Commons Speaker Sir Lindsay Hoyle today ordered an urgent probe into voting lobby scuffles which plunged Liz Truss’s embattled premiership into new peril.
Sir Lindsay, who has made restoring respect and good conduct in Parliament a key plank of his role, told MPs he had asked the Serjeant at Arms and other officials to investigate allegations surrounding incidents in the Commons on Wednesday night.
In a statement to MPs, he said: "I wish to say something about the reports of behaviour in the division lobbies last night.
I have asked the Serjeant at Arms and other senior officials to investigate the incident and report back to me. I will then update the House.”
Warning MPs of the impact of their actions, he went on: “I remind Members that the behaviour code applies to them as well as to other members of our parliamentary community, and this gives me another opportunity to talk about the kind of House I want to see and I believe that the vast majority of MPs also want to see.
I want this to be a House in which we, while we might have very strong political disagreements, treat each other courteously and with respect, and we should show the same courtesy and respect to those who work with and for us.
To that end I will be meeting with senior party representatives to seek an agreed position that behaviour like that described last night is not acceptable in all circumstances."
Chris Bryant MP's view in full
I have never seen scenes like it in my twenty-one years as an MP. The last time I saw anything like it was in the playground at school when the school bully rounded up his mates to take on a fellow pupil – and he was expelled.
It started because several Tory MPs were unsure how to vote. Earlier in the day they had been told that this was a ‘confidence vote’. In other words, they would be chucked out of the Tory Party if they voted with Labour on the fracking motion.
Then, ten minutes before the vote, the minister Graham Stuart told the House that it wasn’t a confidence vote after all.
In other words, MPs could vote with their conscience on fracking.
But then the same minister cast doubt on what he had just said and claimed it was all above his pay grade.
This left several MPs completely confused and uncertain whether to walk into the lobby with the government or not.
More than a dozen Tory MPs, including several whips and two Cabinet ministers, surrounded one of the possible rebels. It was very intimidating.
They squared up to him. They loomed over him. They shouted at him and gesticulated. And they kettled him into the lobby.
A few colleagues objected. One who was up close to it all told me she found it ‘terrifying’. Another said, ‘I had no idea this was the way Tories treat one another.’ A Tory told me ‘it made me feel sick.’
I’m not naïve. I’ve been around for a while and I know whips do their best to persuade colleagues to vote the right way.
Party discipline matters, especially in government. It’s the only way you get coherent government. But whips should rely on the force of reason, not intimidation.

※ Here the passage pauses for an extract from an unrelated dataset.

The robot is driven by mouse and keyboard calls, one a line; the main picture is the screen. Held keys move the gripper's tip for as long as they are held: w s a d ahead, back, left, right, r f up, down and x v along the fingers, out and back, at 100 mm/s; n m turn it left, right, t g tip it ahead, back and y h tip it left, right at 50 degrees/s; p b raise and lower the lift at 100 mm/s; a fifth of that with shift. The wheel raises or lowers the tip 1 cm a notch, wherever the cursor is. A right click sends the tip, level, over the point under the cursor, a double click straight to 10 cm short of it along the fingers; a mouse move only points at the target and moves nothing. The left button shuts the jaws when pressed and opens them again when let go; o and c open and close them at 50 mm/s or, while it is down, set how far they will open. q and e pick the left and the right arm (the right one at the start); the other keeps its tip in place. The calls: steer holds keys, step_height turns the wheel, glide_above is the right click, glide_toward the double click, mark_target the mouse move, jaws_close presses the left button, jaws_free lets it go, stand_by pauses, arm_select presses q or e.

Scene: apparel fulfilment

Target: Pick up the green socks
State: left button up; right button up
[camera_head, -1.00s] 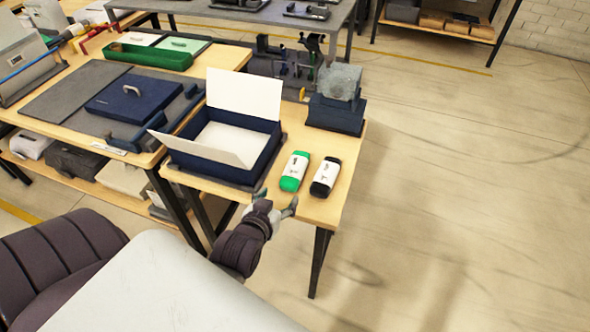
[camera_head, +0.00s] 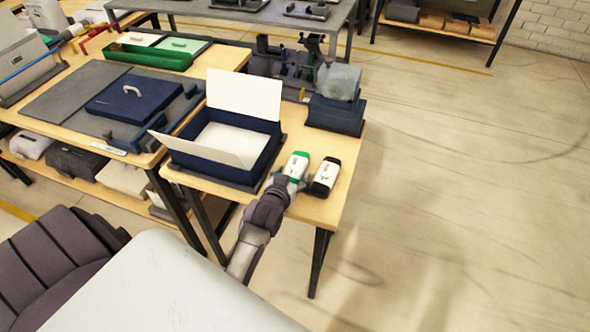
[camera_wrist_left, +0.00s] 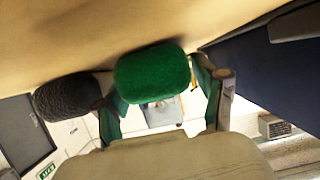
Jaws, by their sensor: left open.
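The green socks (camera_head: 298,166), a rolled bundle with a white label band, lie on the small wooden table (camera_head: 318,211). My left gripper (camera_head: 291,181) is at their near end, open, and covers part of them in the head view. In the left wrist view, the green end of the socks (camera_wrist_left: 152,73) shows between its two spread fingers; I cannot tell whether they touch it. A black sock bundle (camera_head: 325,176) lies just right of the green one; its dark end shows in the left wrist view (camera_wrist_left: 70,95). My right gripper is not in view.
An open navy box (camera_head: 268,151) with white flaps stands left of the socks. A dark blue box (camera_head: 335,114) with a grey block on it stands at the table's back. The table's right edge is close to the black socks; open floor lies beyond.

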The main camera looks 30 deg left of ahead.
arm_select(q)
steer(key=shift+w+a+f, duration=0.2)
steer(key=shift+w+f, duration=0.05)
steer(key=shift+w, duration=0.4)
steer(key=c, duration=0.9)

I’ve heard Tories say that this was just a ‘full and frank’ discussion. That’s code for aggressive bullying.
It’s another excuse for bad behaviour. Just imagine if a dozen members of staff, including the vice-president of a company, gathered round a colleague like that. They’d be quite rightly out on their ear and face an employment tribunal.
If MPs do this to one another, how do they behave towards their staff?
We’ve been trying to change the culture in parliament. Every member of staff should be safe from bullying and sexual harassment. We encourage people to call out bullying wherever they see it.
MPs have been suspended for bullying their staff. Last night’s behaviour completely undermines that attempt to change things for the better – and sends a terrible message to the country. It makes intimidation seem normal.
The truth is that discipline has completely collapsed in the Tory Party.
It feels as if we haven’t had a functioning government for at least nine months as ministers lurch from one scandal to another like a shopping trolley with wonky wheels.
One MP told me last night that his whip can go whistle. ‘He didn’t support the last Tory PM, or the one before that, so why on earth should I put myself on the line for this one?’ he said.
The Tory Party is now a completely ungovernable rabble. Tory MPs heard the Chief Whip storm off saying she was no longer chief whip – but now she has ‘un-resigned’.
Truss's office even sent out a message at 1.33 am saying that this was a confidence vote after all.
It’s a car crash, with serious implications for us all. The Tories crashed the economy and now they’re engaged in endless internal fisticuffs. They need to go – and we need a general election.